Stephen Amidon doesn't really remember Columbia all that clearly.
He can still find his way back to the comfortable brown house on Camelback Lane where he lived during early adolescence.
And he remembers how the trees, as new as everything else in the meticulously planned community, were just baby saplings when his family moved there in the early 1970s.
But he has lived in so many other places since then: New Jersey, North Carolina, London, Massachusetts. When he thinks back to Columbia, Amidon doesn't recall the precise layout of streets or the exact record of the Oakland Mills Scorpions' first football team, even though he was quarterback.
There is, however, one image that stands out starkly in his mind: The drowning.
No matter how much time passes, no matter how much distance separates Amidon and the town that was his home for a while, he'll never forget that Fourth of July picnic on Lake Kittamaqundi.
"I saw them pull him out," Amidon said recently as he stared out over the icy surface of the lake. "It was horrible. This boy just fell out of a paddle-boat, and he couldn't swim. And that image of someone drowning in a man-made lake, where just a few years before it was a cow pasture it was a starting point for my book."
The book -- "The New City" (Doubleday, $24.95) -- is what brought Amidon back to Columbia last week, for the first time in 25 years. It makes sense that Columbia was a stop on his national book tour, since the novel borrows liberally from both the city's and Amidon's pasts.
Although Amidon researched the planning of Columbia as a jumping-off point for the novel, he is quick to point out that "The New City" is a work of fiction -- just as the characters in it, while inspired by some of his former neighbors, are mostly creations of his imagination.
Anyone with a passing knowledge of Columbia would catch the resemblance between the city and the novel's fictional town of Newton, which a city planner, speaking in the book, describes this way:
Newton's citizens would work where they lived, in landscaped business parks that housed new industries like telecommunications and computers. They would shop in nearby village centers and worship under the discreetly steepled roofs of interfaith centers. Most important, the city would contain a careful mix of middle-class and subsidized housing. People of different races and backgrounds would live together here. There would be no ghettos of poverty or privilege.
But Amidon deliberately avoided coming back to Columbia during the five years it took him to write the book. "I didn't want to do too much research because I didn't want to be in a position where people were saying I got it wrong," he said.
Instead, Amidon uses the novel to convey the jumble of emotions moving to Columbia brought out in him as a teen-ager. Here was a quirky, hopeful place that -- despite the best of intentions -- couldn't easily overcome human failings.
Though whites and blacks were supposed to live in harmony, Amidon sometimes experienced a different reality. Once, for example, the writer, who is white, was walking with a black friend when other black teen-agers began harassing Amidon's friend, calling him an "Uncle Tom." That scene, with some tweaking, appears in the novel.

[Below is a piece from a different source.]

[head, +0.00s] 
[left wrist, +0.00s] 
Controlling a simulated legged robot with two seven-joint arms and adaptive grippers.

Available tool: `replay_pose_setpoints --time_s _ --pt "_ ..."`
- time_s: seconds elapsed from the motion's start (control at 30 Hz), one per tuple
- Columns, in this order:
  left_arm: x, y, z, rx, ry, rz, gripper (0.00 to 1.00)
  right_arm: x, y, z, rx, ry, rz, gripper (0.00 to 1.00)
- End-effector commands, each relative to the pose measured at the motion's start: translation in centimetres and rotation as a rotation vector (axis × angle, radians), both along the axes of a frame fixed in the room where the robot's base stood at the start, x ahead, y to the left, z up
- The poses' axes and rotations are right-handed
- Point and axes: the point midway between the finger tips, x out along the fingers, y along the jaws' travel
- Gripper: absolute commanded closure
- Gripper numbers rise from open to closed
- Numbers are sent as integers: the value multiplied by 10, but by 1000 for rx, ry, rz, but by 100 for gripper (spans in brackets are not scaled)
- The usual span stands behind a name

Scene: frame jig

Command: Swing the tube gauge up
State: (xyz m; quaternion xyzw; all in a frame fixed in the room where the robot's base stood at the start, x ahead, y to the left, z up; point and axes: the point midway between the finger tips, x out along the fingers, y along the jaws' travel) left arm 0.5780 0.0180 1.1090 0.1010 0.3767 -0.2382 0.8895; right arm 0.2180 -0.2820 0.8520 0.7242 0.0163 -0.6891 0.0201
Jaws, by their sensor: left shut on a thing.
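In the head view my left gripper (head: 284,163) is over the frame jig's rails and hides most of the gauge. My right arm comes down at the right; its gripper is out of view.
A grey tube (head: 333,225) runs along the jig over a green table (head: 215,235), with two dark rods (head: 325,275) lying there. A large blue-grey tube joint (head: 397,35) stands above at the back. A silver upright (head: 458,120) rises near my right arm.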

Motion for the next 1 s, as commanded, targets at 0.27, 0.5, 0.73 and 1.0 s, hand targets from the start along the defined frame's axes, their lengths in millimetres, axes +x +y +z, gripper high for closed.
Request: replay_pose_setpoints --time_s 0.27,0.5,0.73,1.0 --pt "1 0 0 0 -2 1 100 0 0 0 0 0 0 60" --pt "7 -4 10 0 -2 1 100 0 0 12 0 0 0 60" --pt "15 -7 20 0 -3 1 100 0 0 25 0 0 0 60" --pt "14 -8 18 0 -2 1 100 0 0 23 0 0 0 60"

In the book, the experiment that is Newton eventually fails. Set in the summer of 1973, "The New City" traces the intertwined lives of three families -- two white and one black. Racial tensions seethe, and a major structural failure proves to be the city's undoing. And, of course, there is a drowning in "Lake Newton."
The book, Amidon's fifth, has captured glowing reviews: "Absolutely riveting" (Newsday); "a rare achievement" (New York Post) and "impressively imagined and controlled" (Entertainment Weekly).
Reactions of Columbia residents have been more mixed. When Amidon appeared on a -WAMU-FM radio program broadcast, for instance, callers complained that he had painted Columbia in an unflattering light.
"This book is not slamming Columbia," Amidon countered. "It's just set in a place like Columbia."
He got a much better reception when he read excerpts from "The New City" at a Border's bookstore in Columbia last week.
"I bought [the book] to support him, and because I enjoyed his reading," said Jessie Newburn, who praised his well-drawn characters. Like Amidon, she moved to Columbia in 1971, when she was only 7 years old. Amidon, she said, stressed that although "he got the idea from Columbia, this is not an autobiography."
Though in his novel the planned city fails, Amidon views Columbia differently.
His feelings for the city are complex -- in some ways, he thinks that Columbia, in trying to be all things to all people, lacks soul. And yet, even as the geographic specifics and other details about the city have faded from his mind, the image that endures is one of hope.
"[Planner James] Rouse was an amazing man," he said. "This was his dream, to build the city. He really believed this kind of city would make people better.
"In a lot of ways," Amidon said, "I think it did work."